Enhanced U-Net Architectures for Accurate Room Impulse Response Generation via Differential-Phase Learning
Ignacio Martin-Salinas, Gema Piñero, Jose A. Belloch, and Adrian Amor-Martin
EURASIP Journal on Audio, Speech, and Music Processing, Nov 2025
Generating accurate room impulse responses (RIRs) remains challenging, particularly regarding phase estimation. Building upon previous work utilizing encoder-decoder deep learning architectures, this paper investigates advanced techniques to improve phase prediction accuracy.
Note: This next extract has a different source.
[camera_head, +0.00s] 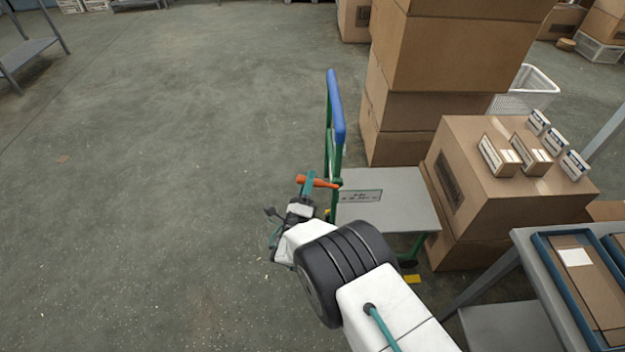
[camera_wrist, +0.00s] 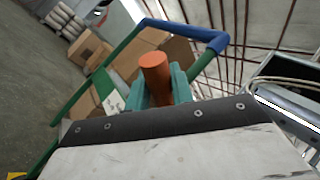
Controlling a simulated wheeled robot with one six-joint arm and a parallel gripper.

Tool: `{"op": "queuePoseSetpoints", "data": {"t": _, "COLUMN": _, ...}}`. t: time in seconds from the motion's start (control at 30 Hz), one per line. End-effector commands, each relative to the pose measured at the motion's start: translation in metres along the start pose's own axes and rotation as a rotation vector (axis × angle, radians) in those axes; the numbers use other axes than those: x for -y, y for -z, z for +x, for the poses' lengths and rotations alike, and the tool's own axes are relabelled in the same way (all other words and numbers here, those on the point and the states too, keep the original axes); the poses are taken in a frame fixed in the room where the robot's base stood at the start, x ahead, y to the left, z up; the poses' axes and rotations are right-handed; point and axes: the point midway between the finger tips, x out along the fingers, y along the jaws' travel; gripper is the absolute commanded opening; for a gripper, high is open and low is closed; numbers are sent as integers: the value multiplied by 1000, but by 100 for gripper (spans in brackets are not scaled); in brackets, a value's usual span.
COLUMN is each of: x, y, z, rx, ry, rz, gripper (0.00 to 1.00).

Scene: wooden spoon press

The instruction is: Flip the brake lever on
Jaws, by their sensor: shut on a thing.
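The brake lever (camera_head: 325,183) is an orange cylindrical handle on the green frame of a hand trolley, below its blue push bar (camera_head: 336,105). My gripper (camera_head: 307,184) is at the lever, with its teal fingers around it. In the wrist view the orange lever (camera_wrist: 155,72) stands between the teal fingers (camera_wrist: 158,88), which are shut on it. The lever's end sticks out past the fingers. Its pivot is hidden in the wrist view. The trolley's grey platform (camera_head: 405,205) lies to the right of the gripper and bears a label.
Stacked cardboard boxes (camera_head: 455,45) stand behind the trolley. A large box (camera_head: 470,165) with small cartons on top is to its right. A grey table (camera_head: 545,265) with blue trays is at the lower right. The floor (camera_head: 150,180) to the left is clear.

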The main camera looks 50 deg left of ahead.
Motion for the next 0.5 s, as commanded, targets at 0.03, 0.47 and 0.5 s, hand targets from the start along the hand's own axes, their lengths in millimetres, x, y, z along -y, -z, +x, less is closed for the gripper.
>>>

We propose and evaluate several enhanced U-Net models, including variants with a variational autoencoder (VAE) bottleneck and differing input conditioning methods for spatial and room parameters (embedding layers vs. normalized dense layers). A key focus is the comparison between predicting direct phase and differential phase. Furthermore, we analyze the impact of using mean absolute error (MAE) versus mean squared error (MSE) for the magnitude component of the loss function. The study also explores the efficacy of applying the Griffin-Lim algorithm as a post-processing step to refine the phase estimated by the networks. Performance is evaluated on a real RIR dataset, comparing the different model architectures, information vector encoding strategies, phase targets (direct vs. differential), loss functions, and the contribution of phase recovery algorithms to overall RIR fidelity. Results provide insights into effective strategies for enhancing phase generation in data-driven RIR synthesis.